Robot trajectory data
»»

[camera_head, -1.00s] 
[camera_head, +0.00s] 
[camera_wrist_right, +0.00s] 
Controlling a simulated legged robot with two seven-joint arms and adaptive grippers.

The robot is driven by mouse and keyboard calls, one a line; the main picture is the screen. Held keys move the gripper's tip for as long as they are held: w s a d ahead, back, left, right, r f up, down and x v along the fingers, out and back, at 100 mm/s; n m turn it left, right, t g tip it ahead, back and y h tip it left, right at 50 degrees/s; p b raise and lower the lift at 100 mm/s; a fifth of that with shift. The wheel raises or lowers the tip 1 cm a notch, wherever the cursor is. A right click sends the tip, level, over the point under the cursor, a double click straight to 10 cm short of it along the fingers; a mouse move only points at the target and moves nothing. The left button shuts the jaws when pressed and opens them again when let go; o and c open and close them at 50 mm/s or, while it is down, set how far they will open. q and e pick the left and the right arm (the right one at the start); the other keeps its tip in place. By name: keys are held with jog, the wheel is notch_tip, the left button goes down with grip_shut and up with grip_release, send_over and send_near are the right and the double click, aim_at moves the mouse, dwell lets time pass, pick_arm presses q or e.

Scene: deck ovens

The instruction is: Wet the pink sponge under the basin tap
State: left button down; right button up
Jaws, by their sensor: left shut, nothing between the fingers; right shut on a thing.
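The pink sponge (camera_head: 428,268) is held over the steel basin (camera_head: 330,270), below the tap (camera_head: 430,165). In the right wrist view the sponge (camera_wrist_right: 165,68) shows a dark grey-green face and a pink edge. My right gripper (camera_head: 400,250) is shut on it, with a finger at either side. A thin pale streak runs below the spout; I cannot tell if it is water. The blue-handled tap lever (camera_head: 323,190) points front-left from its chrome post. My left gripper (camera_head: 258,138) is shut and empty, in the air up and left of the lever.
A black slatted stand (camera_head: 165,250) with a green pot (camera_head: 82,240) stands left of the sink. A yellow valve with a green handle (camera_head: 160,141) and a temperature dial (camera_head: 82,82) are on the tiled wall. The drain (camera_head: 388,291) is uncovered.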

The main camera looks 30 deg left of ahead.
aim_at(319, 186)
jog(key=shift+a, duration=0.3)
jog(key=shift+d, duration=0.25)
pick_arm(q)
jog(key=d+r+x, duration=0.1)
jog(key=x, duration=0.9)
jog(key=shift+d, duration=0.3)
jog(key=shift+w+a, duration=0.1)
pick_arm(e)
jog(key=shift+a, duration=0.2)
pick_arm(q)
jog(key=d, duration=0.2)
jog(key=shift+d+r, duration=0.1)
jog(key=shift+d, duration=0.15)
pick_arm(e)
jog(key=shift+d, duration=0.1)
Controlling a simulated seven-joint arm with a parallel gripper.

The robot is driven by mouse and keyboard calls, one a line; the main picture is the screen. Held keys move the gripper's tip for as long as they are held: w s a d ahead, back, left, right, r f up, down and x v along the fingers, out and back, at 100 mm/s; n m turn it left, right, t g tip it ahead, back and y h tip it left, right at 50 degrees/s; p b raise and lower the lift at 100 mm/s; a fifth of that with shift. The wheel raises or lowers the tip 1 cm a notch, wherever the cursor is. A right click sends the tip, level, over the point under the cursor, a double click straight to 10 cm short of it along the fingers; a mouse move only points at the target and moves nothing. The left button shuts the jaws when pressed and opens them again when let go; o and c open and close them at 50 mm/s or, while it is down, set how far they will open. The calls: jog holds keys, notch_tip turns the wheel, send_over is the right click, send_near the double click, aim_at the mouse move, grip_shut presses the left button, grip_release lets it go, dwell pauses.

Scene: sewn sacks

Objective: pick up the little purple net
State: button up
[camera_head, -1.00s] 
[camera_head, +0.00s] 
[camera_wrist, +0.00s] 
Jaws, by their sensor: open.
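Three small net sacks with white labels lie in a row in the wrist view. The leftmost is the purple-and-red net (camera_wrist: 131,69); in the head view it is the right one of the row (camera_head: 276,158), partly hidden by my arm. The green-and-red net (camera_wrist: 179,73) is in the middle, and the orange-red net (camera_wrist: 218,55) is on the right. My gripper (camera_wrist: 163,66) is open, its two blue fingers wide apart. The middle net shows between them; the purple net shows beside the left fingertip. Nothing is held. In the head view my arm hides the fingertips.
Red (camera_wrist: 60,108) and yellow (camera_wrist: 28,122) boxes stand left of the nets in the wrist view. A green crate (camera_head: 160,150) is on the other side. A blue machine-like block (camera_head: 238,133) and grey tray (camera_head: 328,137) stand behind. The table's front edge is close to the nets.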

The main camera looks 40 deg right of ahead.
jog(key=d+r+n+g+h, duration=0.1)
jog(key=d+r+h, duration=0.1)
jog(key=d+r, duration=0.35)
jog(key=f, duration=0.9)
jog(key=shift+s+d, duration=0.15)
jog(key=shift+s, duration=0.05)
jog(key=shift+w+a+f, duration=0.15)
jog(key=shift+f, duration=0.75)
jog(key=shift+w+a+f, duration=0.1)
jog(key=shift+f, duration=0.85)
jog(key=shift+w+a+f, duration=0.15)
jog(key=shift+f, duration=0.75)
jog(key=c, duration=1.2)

««

**EXERCISE**. Print out every entry, keeping each one exact.

**CORRECT RESPONSE**.
[camera_head, -1.00s] 
[camera_head, +0.00s] 
[camera_wrist_right, +0.00s] 
Controlling a simulated legged robot with two seven-joint arms and adaptive grippers.

The robot is driven by mouse and keyboard calls, one a line; the main picture is the screen. Held keys move the gripper's tip for as long as they are held: w s a d ahead, back, left, right, r f up, down and x v along the fingers, out and back, at 100 mm/s; n m turn it left, right, t g tip it ahead, back and y h tip it left, right at 50 degrees/s; p b raise and lower the lift at 100 mm/s; a fifth of that with shift. The wheel raises or lowers the tip 1 cm a notch, wherever the cursor is. A right click sends the tip, level, over the point under the cursor, a double click straight to 10 cm short of it along the fingers; a mouse move only points at the target and moves nothing. The left button shuts the jaws when pressed and opens them again when let go; o and c open and close them at 50 mm/s or, while it is down, set how far they will open. q and e pick the left and the right arm (the right one at the start); the other keeps its tip in place. By name: keys are held with jog, the wheel is notch_tip, the left button goes down with grip_shut and up with grip_release, send_over and send_near are the right and the double click, aim_at moves the mouse, dwell lets time pass, pick_arm presses q or e.

Scene: deck ovens

The instruction is: Wet the pink sponge under the basin tap
State: left button down; right button up
Jaws, by their sensor: left shut, nothing between the fingers; right shut on a thing.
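The pink sponge (camera_head: 428,268) is held over the steel basin (camera_head: 330,270), below the tap (camera_head: 430,165). In the right wrist view the sponge (camera_wrist_right: 165,68) shows a dark grey-green face and a pink edge. My right gripper (camera_head: 400,250) is shut on it, with a finger at either side. A thin pale streak runs below the spout; I cannot tell if it is water. The blue-handled tap lever (camera_head: 323,190) points front-left from its chrome post. My left gripper (camera_head: 258,138) is shut and empty, in the air up and left of the lever.
A black slatted stand (camera_head: 165,250) with a green pot (camera_head: 82,240) stands left of the sink. A yellow valve with a green handle (camera_head: 160,141) and a temperature dial (camera_head: 82,82) are on the tiled wall. The drain (camera_head: 388,291) is uncovered.

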The main camera looks 30 deg left of ahead.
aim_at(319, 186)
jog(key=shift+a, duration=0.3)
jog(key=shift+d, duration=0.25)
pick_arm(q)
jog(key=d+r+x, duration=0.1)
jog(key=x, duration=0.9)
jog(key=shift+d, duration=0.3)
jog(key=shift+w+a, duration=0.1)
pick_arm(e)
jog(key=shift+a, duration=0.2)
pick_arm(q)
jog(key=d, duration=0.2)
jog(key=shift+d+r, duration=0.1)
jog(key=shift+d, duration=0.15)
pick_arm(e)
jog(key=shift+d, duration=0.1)
Controlling a simulated seven-joint arm with a parallel gripper.

The robot is driven by mouse and keyboard calls, one a line; the main picture is the screen. Held keys move the gripper's tip for as long as they are held: w s a d ahead, back, left, right, r f up, down and x v along the fingers, out and back, at 100 mm/s; n m turn it left, right, t g tip it ahead, back and y h tip it left, right at 50 degrees/s; p b raise and lower the lift at 100 mm/s; a fifth of that with shift. The wheel raises or lowers the tip 1 cm a notch, wherever the cursor is. A right click sends the tip, level, over the point under the cursor, a double click straight to 10 cm short of it along the fingers; a mouse move only points at the target and moves nothing. The left button shuts the jaws when pressed and opens them again when let go; o and c open and close them at 50 mm/s or, while it is down, set how far they will open. The calls: jog holds keys, notch_tip turns the wheel, send_over is the right click, send_near the double click, aim_at the mouse move, grip_shut presses the left button, grip_release lets it go, dwell pauses.

Scene: sewn sacks

Objective: pick up the little purple net
State: button up
[camera_head, -1.00s] 
[camera_head, +0.00s] 
[camera_wrist, +0.00s] 
Jaws, by their sensor: open.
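Three small net sacks with white labels lie in a row in the wrist view. The leftmost is the purple-and-red net (camera_wrist: 131,69); in the head view it is the right one of the row (camera_head: 276,158), partly hidden by my arm. The green-and-red net (camera_wrist: 179,73) is in the middle, and the orange-red net (camera_wrist: 218,55) is on the right. My gripper (camera_wrist: 163,66) is open, its two blue fingers wide apart. The middle net shows between them; the purple net shows beside the left fingertip. Nothing is held. In the head view my arm hides the fingertips.
Red (camera_wrist: 60,108) and yellow (camera_wrist: 28,122) boxes stand left of the nets in the wrist view. A green crate (camera_head: 160,150) is on the other side. A blue machine-like block (camera_head: 238,133) and grey tray (camera_head: 328,137) stand behind. The table's front edge is close to the nets.

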The main camera looks 40 deg right of ahead.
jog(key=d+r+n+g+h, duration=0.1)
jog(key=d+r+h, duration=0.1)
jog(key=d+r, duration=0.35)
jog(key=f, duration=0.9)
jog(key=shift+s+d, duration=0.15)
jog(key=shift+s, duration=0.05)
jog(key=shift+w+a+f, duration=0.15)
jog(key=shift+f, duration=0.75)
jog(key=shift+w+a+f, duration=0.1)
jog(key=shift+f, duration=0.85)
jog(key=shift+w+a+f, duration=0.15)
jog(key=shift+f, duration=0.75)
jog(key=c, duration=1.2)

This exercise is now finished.